On Appeal from the District Court of the Virgin Islands Division of St. Thomas and St. John D.C. Civil Action No. 01-cv-00155 (Honorable Thomas K. Moore) Argued November 8, 2002
Before: Scirica, Alito and Rendell, Circuit Judges
The opinion of the court was delivered by: Scirica, Circuit Judge
In this appeal involving the assessment of real property taxes in the Unites States Virgin Islands, we address the special relationship between federal and territorial law. The District Court enjoined the Virgin Islands tax assessor from employing a certain tax assessment method, concluding it violated federal law. Contending that any claims can only arise under territorial law, the Government of the Virgin Islands maintains the District Court lacked federal subject-matter jurisdiction. We hold that plaintiff has properly pled a federal claim.

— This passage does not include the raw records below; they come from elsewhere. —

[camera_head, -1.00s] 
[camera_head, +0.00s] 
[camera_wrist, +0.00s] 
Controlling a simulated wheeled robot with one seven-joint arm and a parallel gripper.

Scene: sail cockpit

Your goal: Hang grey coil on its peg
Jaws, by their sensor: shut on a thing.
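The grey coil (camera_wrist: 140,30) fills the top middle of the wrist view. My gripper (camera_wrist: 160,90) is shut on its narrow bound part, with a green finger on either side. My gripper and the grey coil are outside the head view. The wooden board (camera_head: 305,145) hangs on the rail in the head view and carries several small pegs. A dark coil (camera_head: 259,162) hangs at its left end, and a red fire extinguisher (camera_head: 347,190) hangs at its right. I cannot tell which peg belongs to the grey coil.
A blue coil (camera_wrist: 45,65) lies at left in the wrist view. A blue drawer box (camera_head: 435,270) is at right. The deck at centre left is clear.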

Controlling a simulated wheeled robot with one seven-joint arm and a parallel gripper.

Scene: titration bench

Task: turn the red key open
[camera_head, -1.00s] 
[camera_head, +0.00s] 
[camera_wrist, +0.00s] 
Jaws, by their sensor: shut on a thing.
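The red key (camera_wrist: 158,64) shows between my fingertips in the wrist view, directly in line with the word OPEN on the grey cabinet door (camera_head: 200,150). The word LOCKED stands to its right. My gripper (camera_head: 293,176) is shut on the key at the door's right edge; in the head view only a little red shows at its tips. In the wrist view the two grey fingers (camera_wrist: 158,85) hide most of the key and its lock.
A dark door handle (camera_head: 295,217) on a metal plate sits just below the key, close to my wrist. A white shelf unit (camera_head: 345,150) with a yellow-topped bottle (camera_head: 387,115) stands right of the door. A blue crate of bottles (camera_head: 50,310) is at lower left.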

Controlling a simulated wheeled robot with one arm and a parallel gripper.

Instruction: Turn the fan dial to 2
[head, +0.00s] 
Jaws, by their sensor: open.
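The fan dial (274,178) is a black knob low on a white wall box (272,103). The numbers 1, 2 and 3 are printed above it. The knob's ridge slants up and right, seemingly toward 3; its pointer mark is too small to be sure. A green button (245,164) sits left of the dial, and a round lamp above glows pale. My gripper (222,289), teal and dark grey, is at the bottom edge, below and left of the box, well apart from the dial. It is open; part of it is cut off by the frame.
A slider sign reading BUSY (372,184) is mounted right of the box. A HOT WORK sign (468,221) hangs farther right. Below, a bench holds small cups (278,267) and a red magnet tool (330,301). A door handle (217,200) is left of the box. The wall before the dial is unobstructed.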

Plaintiff Equivest St. Thomas, Inc.*fn1 is a United States Virgin Islands corporation that owns commercial property in St. Thomas, Virgin Islands. Plaintiff challenges the tax assessment of three of its hotel resort properties, Bluebeard's Castle, Bluebeard's Beach Club, and the Elysian Resort. For the 2000 tax year, the Government of the Virgin Islands assessed these three properties at more than $98 million, resulting in a tax bill of approximately $740,000. Plaintiff contends the assessment greatly exceeds the properties' actual value of less than $40 million.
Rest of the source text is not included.